If you actually sell an asset for more than the price you originally paid for it (a true gain), you must first recapture all of the depreciation that you have claimed on the asset, and then any remaining gain is treated as a capital gain and taxed at capital-gains rates. If you sell an asset for less than its tax basis you can claim the difference between the sale price and the basis as a loss.
Real estate that is used in a business (including business use of a home) has one additional recapture rule. For any asset that has been appreciated at accelerated rates you must calculate the difference between straight-line depreciation and the accelerated depreciation. The amount of depreciation that would have been taken under the straight-line method is taxed under its own brackets, with a maximum rate of 25%. The remaining depreciation that was taken is taxed at ordinary rates and any remaining gain falls under the capital-gains rules.
Caution I have spoken with clients who want to avoid the possibility of recapturing depreciation.
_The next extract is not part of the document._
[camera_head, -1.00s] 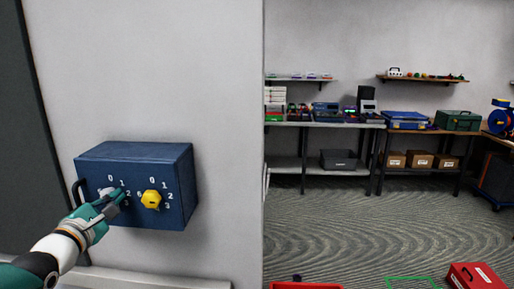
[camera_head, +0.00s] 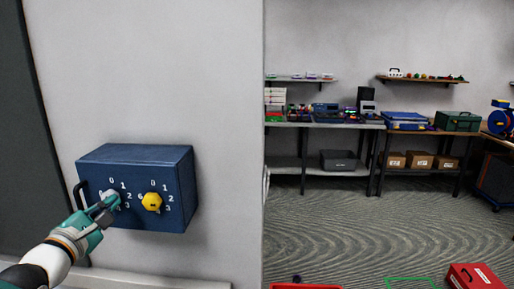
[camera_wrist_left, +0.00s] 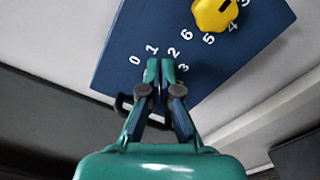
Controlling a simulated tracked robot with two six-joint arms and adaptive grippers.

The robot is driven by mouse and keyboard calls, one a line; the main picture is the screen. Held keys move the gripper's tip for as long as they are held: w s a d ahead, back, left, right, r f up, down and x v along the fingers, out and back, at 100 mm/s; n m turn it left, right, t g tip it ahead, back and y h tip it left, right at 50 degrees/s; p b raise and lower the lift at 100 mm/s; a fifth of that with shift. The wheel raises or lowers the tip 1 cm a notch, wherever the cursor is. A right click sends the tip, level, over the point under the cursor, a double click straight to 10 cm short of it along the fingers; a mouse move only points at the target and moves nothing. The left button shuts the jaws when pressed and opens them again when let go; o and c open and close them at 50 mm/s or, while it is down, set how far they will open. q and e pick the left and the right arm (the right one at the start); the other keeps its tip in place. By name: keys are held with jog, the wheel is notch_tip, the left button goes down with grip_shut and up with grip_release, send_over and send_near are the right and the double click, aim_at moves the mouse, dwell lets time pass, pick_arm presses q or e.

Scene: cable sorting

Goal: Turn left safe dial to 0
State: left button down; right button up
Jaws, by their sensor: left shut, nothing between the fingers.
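A dark blue safe box (camera_head: 140,158) is on the pale wall at the left, with two dials on its front. The left dial (camera_head: 111,196) is greyish and partly hidden by my gripper; which number it points to cannot be told. The right dial (camera_head: 152,202) is yellow and also shows in the left wrist view (camera_wrist_left: 212,14). My left gripper (camera_head: 110,205) is shut and empty at the left dial, at its lower side; touching or apart cannot be told. In the left wrist view its fingertips (camera_wrist_left: 160,66) lie beside the white numbers 0, 1 and 2, and the left dial is hidden. My right gripper is not in view.
A black handle (camera_head: 77,195) sticks out at the box's left side. A pale ledge (camera_head: 150,281) runs below the box. Shelves and tables with goods stand farther back at the right. A red case (camera_head: 477,276) lies on the floor.

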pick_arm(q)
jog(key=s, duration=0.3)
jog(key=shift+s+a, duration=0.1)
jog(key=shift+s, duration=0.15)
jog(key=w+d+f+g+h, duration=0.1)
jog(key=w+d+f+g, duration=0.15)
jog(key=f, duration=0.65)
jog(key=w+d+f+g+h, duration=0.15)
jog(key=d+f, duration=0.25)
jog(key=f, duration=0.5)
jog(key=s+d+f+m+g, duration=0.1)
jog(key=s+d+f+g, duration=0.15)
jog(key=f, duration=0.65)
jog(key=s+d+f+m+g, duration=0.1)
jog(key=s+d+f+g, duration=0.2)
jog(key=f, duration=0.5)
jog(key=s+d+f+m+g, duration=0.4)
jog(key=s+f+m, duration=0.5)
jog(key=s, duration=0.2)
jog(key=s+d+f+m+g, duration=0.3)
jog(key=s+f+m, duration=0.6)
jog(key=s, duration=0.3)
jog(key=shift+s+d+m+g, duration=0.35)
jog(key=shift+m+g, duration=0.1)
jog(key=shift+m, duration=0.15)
Often it is because they intend to sell the asset within a few years and would rather forgo the yearly benefit to avoid the big hit from the recapture in the year that they sell. For some this strategy makes even more sense because their overall tax picture receives no benefit from claiming the depreciation (because they already have an overall loss, or they are not allowed to claim it because of the passive loss rules). This is a great idea.
However, the tax laws are heartless when it comes to this strategy. When an asset is sold you must recapture all of the depreciation that you could have claimed, regardless of whether you actually claimed it. So, you might as well claim the depreciation and get what benefit you can from it so that you are not hit with a double-whammy in the end.